Искусство Лисиппа занимает погра­ничную зону на рубеже эпох классики и эллинизма. Оно еще верно класси­ческим концепциям, но уже подрыва­ет их изнутри, создавая почву для перехода к чему-то иному, более рас­кованному и более прозаическому. В этом смысле показательна голова кулачного бойца, принадлежащая не Лисиппу, а, возможно, его брату Ли-систрату, который тоже был 'скульп­тором и, как говорили, первым стал пользоваться для портретов масками, снятыми с лица модели (что было широко распространено в Древнем Египте, но греческому искусству со­вершенно чуждо). Возможно, с по­мощью маски была сделана и голова кулачного бойца; она далека от канона, далека и от идеальных представ­лений о физическом совершенстве, которое эллины воплощали в образе атлета. Этот победитель в кулачном бою нимало не похож на полубога, просто развлекатель праздной толпы. Лицо его грубо, нос расплющен, уши распухли. Такого типа «натуралисти­ческие» изображения стали впослед­ствии распространенными в элли­низме; еще более неприглядного кулачного бойца изваял аттический скульптор, Аполлоний уже в 1 веке до н. э.

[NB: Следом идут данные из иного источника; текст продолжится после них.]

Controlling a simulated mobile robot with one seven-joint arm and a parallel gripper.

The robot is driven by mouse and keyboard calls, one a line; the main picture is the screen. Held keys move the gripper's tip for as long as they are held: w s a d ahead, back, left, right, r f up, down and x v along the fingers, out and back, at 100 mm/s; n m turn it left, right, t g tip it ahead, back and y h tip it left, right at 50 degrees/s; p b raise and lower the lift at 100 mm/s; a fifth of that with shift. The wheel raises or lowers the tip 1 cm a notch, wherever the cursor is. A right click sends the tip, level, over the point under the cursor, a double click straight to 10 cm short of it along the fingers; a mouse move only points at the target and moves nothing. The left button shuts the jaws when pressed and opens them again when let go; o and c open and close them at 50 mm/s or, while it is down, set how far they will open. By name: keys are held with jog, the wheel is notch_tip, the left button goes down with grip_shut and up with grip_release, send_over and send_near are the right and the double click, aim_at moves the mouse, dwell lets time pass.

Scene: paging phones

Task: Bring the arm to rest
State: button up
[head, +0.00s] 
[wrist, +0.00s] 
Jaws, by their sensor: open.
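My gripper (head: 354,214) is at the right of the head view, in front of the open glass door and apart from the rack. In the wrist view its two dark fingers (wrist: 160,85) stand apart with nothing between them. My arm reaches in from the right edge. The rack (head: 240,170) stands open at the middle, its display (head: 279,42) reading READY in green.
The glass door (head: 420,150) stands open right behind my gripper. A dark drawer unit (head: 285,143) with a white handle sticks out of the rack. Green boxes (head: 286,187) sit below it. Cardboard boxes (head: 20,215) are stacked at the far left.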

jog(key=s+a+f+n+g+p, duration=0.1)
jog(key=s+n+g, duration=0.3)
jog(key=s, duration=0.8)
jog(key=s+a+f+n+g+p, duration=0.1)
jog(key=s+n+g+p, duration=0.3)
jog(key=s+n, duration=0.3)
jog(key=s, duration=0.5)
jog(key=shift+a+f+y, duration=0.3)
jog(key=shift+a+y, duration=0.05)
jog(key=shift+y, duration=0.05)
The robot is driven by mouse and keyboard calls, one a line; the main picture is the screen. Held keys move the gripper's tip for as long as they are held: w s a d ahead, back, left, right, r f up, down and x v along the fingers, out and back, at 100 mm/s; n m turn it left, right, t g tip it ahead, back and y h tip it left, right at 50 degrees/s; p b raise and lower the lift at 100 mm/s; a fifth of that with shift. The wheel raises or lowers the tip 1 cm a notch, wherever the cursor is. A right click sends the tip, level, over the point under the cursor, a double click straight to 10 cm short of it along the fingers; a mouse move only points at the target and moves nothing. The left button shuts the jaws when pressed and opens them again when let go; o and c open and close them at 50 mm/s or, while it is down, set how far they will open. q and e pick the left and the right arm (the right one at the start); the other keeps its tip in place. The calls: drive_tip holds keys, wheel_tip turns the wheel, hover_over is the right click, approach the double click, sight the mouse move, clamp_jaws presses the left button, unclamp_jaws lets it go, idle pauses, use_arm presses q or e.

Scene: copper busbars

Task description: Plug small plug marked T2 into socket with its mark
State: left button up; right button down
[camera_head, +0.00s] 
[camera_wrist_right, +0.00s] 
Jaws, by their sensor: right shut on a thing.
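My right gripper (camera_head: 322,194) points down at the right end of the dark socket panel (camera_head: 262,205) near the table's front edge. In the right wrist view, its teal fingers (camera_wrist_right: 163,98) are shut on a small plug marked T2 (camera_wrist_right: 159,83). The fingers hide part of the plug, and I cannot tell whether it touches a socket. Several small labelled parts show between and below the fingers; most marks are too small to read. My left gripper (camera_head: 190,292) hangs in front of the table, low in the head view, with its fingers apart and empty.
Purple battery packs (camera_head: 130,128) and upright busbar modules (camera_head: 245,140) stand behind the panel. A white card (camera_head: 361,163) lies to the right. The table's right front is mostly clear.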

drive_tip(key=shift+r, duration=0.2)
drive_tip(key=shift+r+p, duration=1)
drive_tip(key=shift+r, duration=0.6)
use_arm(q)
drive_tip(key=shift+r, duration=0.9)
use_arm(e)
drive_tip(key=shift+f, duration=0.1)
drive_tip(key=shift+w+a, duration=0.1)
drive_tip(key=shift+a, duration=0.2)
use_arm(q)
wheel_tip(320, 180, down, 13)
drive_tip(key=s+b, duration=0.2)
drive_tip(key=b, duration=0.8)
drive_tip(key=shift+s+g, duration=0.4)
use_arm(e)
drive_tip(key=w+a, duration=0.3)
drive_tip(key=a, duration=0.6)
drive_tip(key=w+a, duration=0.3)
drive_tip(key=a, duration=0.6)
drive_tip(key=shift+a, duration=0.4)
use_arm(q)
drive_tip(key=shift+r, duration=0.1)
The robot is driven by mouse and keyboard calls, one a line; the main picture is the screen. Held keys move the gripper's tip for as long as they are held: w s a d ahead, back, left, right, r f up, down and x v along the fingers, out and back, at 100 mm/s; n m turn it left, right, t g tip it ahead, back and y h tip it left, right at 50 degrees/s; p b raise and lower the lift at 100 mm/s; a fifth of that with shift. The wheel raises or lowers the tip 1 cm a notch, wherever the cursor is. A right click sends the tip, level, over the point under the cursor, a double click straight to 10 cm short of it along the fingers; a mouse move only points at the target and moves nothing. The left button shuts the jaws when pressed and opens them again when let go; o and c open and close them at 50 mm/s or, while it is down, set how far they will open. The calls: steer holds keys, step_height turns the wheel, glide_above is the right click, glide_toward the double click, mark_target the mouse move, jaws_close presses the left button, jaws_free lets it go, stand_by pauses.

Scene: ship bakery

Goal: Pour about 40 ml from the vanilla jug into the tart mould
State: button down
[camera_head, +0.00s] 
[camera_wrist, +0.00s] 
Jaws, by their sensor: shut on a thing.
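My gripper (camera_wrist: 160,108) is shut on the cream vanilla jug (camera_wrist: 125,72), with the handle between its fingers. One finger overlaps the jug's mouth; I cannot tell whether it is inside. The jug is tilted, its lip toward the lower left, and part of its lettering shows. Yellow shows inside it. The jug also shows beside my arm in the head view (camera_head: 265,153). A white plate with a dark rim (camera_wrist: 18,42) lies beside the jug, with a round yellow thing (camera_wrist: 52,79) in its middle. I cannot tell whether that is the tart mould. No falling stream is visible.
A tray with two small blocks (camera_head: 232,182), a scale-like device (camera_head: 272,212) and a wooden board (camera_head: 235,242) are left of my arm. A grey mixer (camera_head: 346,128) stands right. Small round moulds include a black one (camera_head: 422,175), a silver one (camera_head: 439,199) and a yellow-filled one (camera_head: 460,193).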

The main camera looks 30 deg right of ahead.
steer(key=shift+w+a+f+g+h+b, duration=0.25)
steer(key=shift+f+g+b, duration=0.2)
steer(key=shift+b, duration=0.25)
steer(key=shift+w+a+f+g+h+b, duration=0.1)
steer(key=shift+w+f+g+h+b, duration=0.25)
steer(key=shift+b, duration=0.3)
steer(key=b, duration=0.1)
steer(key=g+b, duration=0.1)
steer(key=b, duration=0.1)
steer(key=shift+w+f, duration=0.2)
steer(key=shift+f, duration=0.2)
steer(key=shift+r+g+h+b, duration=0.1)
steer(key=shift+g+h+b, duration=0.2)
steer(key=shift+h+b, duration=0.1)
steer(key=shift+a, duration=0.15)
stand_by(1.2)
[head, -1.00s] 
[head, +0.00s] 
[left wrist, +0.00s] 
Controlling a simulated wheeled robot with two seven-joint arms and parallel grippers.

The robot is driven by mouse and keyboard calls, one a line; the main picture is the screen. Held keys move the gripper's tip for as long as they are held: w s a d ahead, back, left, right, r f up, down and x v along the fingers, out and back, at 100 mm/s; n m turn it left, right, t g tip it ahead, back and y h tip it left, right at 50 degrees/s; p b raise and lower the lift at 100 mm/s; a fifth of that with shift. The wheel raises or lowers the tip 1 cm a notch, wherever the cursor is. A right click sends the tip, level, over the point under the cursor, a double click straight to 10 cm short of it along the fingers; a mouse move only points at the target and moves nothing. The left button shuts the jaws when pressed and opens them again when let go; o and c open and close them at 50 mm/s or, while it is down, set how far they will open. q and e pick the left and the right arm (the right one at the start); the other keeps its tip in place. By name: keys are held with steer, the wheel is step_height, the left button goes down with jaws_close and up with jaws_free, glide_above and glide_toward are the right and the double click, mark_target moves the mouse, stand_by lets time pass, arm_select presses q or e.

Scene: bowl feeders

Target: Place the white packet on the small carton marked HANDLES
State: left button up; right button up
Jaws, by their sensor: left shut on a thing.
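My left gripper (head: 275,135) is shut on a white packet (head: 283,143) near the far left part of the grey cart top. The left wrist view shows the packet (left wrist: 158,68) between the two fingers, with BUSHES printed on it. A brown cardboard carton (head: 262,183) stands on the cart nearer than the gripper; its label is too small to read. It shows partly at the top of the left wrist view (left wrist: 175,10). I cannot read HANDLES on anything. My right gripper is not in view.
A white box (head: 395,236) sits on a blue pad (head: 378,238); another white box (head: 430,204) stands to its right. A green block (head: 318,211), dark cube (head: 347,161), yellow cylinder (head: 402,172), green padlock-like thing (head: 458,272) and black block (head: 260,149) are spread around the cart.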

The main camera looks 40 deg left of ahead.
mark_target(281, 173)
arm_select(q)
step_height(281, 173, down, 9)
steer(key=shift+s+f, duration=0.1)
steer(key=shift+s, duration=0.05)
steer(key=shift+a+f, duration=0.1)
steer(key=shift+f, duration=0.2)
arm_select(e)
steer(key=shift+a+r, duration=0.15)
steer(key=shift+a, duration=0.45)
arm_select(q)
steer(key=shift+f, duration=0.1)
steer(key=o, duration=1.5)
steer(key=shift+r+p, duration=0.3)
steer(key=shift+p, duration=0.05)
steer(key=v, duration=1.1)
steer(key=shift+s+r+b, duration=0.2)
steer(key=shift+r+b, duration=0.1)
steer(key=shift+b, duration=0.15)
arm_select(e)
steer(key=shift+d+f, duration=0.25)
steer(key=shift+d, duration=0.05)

То, что заранее бросало тени на светлый строй эллинского миросозер­цания, наступило в конце 4 века до н. э.: разложение и гибель демокра­тического полиса. Начало этому было положено возвышением Македонии, северной области Греции, и фактиче­ским захватом всех греческих госу­дарств македонским царем Филип­пом II. В битве при Херонее (в 338 г. до н. э.), где были разгромлены войска греческой антимакедонской коалиции, участвовал 18-летний сын Филиппа — Александр, будущий великий завоева­тель. Начав с победоносного похода на персов, Александр продвигал свою армию далее на восток, захватывая города и основывая новые; в резуль­тате десятилетнего похода была со­здана огромная монархия, простирав­шаяся от Дуная до Инда. Александр Македонский еще в юности вк.усил плоды самой высокой греческой культуры. Его воспитателем был великий философ Аристотель, придворными художниками — Лисипп и Апеллес. Это не помешало ему, захватив персидскую державу и заняв трон египетских фараонов, объявить себя богом и потребовать, чтобы ему и в Греции оказывали божеские по­чести. Непривычные к восточным обычаям, греки, посмеиваясь, говори­ли: «Ну, если Александр хочет быть богом — пусть будет» — и официаль­но признали его сыном Зевса. Ориентализация, которую стал насаждать Александр, была, однако, делом более серьезным, чем прихоть завоевателя, опьяненного победами. Она была симп­томом исторического поворота антич­ного общества от рабовладельческой демократии к той форме, которая из­древле существовала на Востоке,— к рабовладельческой монархии. После смерти Александра (а умер он моло­дым) его колоссальная, но непрочная держава распалась, сферы влияния поделили между собой его военачаль­ники, так называемые диадохи — пре­емники. Вновь возникшие под их правлением государства были уже не греческими, а греко-восточными. На­ступила эпоха эллинизма — объеди­нение под эгидой монархии эллинской и восточной культур.